At the same time, it was an election characterized by shockingly low voter turnout. It looks likely to have come in at under 60 percent. That indicates a profound level of disenchantment, and disengagement, with the broader political process, after years of political and economic drift, and also a sense of lack of suspense — it’s been abundantly clear for months now that Labour would win in a cakewalk and that the Conservatives would be drummed out of office after years of scandal and dysfunction, so for voters who disliked the Conservatives but weren’t particularly inspired by the rather bland and cautious Labour Party, there was little incentive to vote.

Another parliamentary victory from Thursday may reflect the risk of Labour’s restrained approach: Corbyn, who ran as an independent after being expelled by Starmer in 2020, was reelected, defeating a Labour candidate. “His victory shows that there is an appetite for a more radical policy agenda,” wrote a former director of policy for the Labour Party.

By virtue of the scale of his parliamentary margin, Starmer will come in with a mandate to tackle the many rolling crises that have largely paralyzed British public life in recent years. Yet he will also come in with a Damocletian sword hanging over his new government.

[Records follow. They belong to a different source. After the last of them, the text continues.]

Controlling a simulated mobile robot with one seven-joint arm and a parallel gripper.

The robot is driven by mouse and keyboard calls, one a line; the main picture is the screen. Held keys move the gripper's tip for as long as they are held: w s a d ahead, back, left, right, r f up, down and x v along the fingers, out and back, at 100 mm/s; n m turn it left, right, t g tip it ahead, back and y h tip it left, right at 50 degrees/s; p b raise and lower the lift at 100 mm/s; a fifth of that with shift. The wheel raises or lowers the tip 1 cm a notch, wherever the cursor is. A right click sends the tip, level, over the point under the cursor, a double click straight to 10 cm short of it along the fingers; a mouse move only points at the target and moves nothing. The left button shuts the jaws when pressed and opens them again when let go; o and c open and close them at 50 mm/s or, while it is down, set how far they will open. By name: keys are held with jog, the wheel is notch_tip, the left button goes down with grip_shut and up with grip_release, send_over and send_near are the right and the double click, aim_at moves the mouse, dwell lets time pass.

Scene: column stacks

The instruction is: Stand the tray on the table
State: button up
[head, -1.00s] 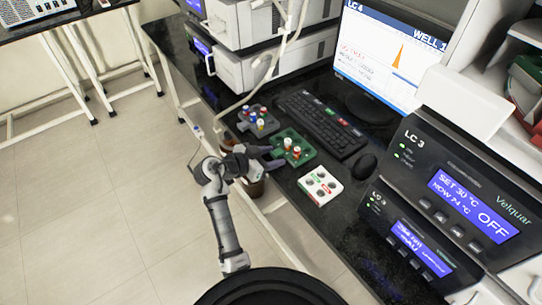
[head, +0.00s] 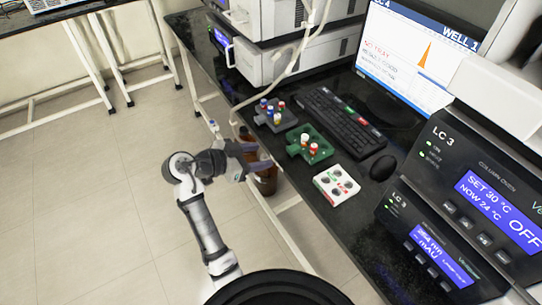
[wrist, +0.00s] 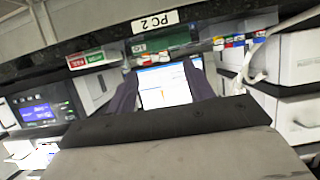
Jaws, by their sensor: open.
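A green tray (head: 320,137) with red- and white-capped vials lies flat on the black table (head: 345,235), its handle end towards the front edge. A grey tray (head: 284,121) with several coloured vials is behind it to the left. A white block with round holes (head: 326,190) is nearer, to the right. My gripper (head: 262,158) is open and empty, off the table's front edge and apart from the green tray. In the wrist view my dark fingers (wrist: 162,90) are spread, with the green tray (wrist: 165,42) beyond them. I cannot tell which tray is meant.
A keyboard (head: 340,120), a mouse (head: 382,167) and a monitor (head: 420,60) stand behind the trays. Instrument boxes (head: 490,190) fill the right. A brown bottle (head: 266,182) is below the table edge. The floor at left is clear.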

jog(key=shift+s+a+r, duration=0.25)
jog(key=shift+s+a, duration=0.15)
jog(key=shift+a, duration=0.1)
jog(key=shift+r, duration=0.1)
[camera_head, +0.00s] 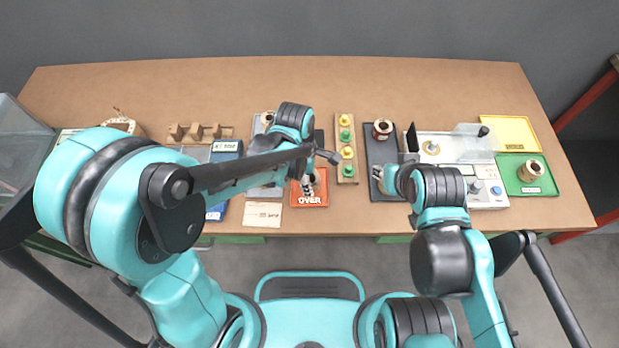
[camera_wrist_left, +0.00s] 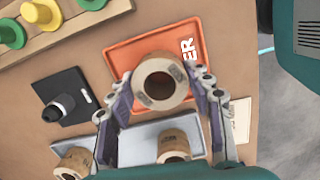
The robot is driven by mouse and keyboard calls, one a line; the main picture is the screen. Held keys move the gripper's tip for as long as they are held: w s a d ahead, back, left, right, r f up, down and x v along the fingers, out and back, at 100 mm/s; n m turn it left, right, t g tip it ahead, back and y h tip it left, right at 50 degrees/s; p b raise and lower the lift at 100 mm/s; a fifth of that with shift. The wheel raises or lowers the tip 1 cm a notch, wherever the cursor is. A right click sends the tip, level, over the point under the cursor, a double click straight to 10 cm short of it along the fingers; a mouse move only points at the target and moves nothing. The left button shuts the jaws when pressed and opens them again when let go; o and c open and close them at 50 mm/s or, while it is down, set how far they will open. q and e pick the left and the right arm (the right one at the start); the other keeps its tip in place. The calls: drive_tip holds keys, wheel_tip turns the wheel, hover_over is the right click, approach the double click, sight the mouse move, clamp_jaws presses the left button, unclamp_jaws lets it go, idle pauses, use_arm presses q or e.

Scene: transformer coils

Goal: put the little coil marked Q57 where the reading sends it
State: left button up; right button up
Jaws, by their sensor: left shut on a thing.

The public mood is as unsettled the day after the election as it was in the months before the election — and while today Starmer’s party has a commanding majority, it’s built on unstable foundations, and there’s no guarantee that that majority won’t prove as fleeting as was the Conservative one Boris Johnson engineered in 2019.

With Farage’s Reform Party surging, the stakes couldn’t be higher: Unlike most countries on the continent, the U.K. has, historically, avoided the scourge of large far right parties competing with mainstream right parties for political preeminence. It would be a tragedy if, out of the progressive seeds sown in Labour’s victory, a hard right party consolidated its role at the heart of the British political process.